Per contrappasso, come in vita essi rivolsero il loro amore ai beni terreni invece di guardare al cielo, ora sono conficcati a testa in giù nella terra; le fiamme che lambiscono i loro piedi sono parodia del fuoco dello Spirito Santo disceso sul capo degli apostoli il giorno di Pentecoste: Simon Mago aveva chiesto all’apostolo Pietro di vendergli, in cambio di denaro, la facoltà di trasmettere lo Spirito Santo attraverso l’imposizione delle mani.

Cosa succede nel canto 19 Inferno?

Terza bolgia: i simoniaci vv. 1-30

Il canto 19 Inferno (canto XIX Inferno) si apre con un’apostrofe di Dante contro Simon Mago e i suoi seguaci, detti appunto simoniaci. Sul fondo di roccia della bolgia ci sono buche circolari simili ai pozzetti del Battistero di Firenze, dove il poeta ricorda di aver salvato un bambino che vi stava soffocando. I dannati stanno in queste buche: la testa e il busto stanno dentro la roccia, invece le gambe stanno fuori e agitano i piedi arsi dalle fiamme. Ogni volta che arriva un nuovo peccatore, questi spinge più giù dentro le fessure della pietra quello che sporgeva fuori, prendendone il posto.

Incontro con papa Niccolò III vv. 31-87

Dante nota un peccatore che agita le gambe e i piedi più velocemente degli altri. Virgilio allora lo conduce in braccio vicino a quella buca, perché possa parlare con il dannato. Dante si china e gli chiede chi egli sia. Il dannato non risponde subito alla sua domanda, perché, meravigliato, crede che Dante sia Bonifacio VIII, giunto a prendere il suo posto, tra i papi simoniaci; si meraviglia però che sia giunto all’Inferno prima del tempo stabilito (Bonifacio muore nel 1303, mentre il viaggio di Dante è immaginato nel 1300, e il dannato, capace, come le altre anime, di prevedere il futuro, pensa che la previsione sia stata sbagliata).

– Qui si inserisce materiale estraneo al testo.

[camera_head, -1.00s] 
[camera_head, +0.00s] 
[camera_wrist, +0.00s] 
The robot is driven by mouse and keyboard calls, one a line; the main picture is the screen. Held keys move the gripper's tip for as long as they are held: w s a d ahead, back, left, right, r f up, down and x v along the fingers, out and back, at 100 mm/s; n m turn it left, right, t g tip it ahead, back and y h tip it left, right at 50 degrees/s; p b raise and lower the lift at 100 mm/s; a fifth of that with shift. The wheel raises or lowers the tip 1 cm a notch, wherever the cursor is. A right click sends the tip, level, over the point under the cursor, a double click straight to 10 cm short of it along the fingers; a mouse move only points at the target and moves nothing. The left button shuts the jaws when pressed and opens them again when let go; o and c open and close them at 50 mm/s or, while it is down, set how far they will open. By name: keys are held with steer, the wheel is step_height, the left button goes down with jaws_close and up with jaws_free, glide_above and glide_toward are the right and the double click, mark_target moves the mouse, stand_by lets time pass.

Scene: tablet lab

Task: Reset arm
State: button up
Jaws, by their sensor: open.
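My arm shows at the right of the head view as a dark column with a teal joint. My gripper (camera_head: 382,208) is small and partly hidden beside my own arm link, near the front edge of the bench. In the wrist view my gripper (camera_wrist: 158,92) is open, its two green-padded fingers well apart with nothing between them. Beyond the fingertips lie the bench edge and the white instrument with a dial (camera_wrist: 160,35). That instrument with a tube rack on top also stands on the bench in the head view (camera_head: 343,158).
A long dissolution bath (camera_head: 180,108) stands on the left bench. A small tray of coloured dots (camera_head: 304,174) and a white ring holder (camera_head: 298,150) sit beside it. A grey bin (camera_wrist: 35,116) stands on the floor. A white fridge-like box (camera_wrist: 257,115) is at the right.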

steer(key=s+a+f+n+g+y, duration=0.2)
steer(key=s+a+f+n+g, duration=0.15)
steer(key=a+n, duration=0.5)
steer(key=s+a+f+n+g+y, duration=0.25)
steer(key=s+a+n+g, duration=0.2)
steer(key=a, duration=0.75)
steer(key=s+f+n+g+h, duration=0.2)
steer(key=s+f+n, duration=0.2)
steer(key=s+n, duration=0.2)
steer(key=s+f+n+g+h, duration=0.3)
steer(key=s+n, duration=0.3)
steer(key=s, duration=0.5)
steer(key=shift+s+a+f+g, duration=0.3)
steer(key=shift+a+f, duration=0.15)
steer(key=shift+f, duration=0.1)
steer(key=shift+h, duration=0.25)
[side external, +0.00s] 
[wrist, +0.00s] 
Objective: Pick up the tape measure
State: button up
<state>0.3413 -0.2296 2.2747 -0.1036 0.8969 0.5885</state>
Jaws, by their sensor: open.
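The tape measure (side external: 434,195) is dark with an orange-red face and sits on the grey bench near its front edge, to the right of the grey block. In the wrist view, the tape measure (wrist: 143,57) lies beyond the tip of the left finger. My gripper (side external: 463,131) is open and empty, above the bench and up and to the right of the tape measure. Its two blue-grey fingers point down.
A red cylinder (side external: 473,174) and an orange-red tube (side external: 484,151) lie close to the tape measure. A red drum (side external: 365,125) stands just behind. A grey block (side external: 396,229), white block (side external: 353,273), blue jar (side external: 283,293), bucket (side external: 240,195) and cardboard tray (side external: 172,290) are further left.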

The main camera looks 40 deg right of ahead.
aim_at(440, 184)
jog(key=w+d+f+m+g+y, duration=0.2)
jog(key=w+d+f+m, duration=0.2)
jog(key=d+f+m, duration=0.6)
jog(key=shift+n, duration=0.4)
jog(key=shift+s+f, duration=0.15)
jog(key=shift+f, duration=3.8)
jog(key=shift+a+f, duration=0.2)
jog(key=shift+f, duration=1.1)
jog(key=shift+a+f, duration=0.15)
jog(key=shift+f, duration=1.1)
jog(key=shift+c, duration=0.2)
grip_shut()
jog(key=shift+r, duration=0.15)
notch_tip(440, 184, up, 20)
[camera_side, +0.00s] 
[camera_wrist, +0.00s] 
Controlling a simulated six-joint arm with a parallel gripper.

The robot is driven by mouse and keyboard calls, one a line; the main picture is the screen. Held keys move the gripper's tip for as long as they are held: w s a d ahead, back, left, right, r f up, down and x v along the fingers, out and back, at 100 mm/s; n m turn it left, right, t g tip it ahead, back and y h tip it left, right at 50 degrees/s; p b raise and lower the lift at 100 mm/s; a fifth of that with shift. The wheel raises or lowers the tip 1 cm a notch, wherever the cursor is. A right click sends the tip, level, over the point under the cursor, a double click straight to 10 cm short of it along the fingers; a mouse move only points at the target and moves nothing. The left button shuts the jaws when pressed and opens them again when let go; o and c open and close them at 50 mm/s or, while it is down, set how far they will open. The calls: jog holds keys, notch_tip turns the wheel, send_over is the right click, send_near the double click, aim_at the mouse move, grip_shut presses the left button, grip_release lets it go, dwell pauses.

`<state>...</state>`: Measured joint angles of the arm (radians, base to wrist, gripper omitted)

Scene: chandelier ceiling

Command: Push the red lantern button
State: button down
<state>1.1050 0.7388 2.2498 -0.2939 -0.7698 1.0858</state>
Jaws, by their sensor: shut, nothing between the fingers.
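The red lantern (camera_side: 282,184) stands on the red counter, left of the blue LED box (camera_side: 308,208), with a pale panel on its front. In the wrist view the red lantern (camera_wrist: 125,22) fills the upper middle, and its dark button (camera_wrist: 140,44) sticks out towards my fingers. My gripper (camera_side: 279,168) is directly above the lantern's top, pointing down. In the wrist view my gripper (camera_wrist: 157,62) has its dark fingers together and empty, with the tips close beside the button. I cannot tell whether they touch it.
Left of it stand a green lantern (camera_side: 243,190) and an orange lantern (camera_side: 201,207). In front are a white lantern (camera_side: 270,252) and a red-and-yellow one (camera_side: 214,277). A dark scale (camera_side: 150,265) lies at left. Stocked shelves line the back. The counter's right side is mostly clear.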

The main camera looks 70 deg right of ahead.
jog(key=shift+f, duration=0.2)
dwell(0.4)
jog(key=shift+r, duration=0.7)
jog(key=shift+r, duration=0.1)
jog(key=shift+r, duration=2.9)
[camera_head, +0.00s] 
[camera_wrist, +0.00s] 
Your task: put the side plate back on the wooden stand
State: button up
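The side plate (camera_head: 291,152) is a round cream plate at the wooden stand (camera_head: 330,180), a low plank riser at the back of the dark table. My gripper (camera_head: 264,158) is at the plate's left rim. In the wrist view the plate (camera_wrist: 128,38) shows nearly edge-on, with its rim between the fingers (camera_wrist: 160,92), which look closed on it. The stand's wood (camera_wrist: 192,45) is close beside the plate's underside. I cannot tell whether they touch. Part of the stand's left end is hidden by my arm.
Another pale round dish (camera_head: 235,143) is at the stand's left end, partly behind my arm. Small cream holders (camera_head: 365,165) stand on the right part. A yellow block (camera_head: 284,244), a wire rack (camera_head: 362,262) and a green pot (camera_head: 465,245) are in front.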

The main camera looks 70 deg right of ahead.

Dante, allora, su consiglio di Virgilio, chiarisce l’equivoco; il dannato quindi si presenta come papa Niccolò III della famiglia Orsini, per favorire la quale ha peccato di simonia. Rivela poi, che altri papi stanno sotto di lui, che il prossimo (Bonifacio VIII) spingerà lui più in basso, e a sua volta sarà sostituito da un altro papa, ancora più colpevole di lui (Clemente V). Quest’ultimo, per ottenere l’elezione al pontificato, si è compromesso con il re di Francia Filippo il Bello, dando di fatto inizio alla “cattività avignonese“, con il trasferimento della Curia pontificia ad Avignone.

Invettiva contro i papi simoniaci vv. 88-117

Dante, sdegnato, pronuncia una violenta invettiva contro le istituzioni ecclesiastiche corrotte. Ricorda la povertà di Cristo e degli apostoli e le profezie dell’Apocalisse; condanna la Donazione di Costantino a papa Silvestro, origine del potere temporale della Chiesa e quindi origine della sua corruzione.

Approvazione di Virgilio e passaggio alla bolgia successiva vv. 118-133

Le parole di Dante turbano Niccolò III, che reagisce scuotendo sempre di più le gambe. Virgilio invece approva in silenzio il comportamento del suo discepolo; lo prende tra le braccia, per evitare i rischi della risalita, e lo riporta sul margine della terza bolgia: ai loro occhi già appare la quarta bolgia, quella degli indovini.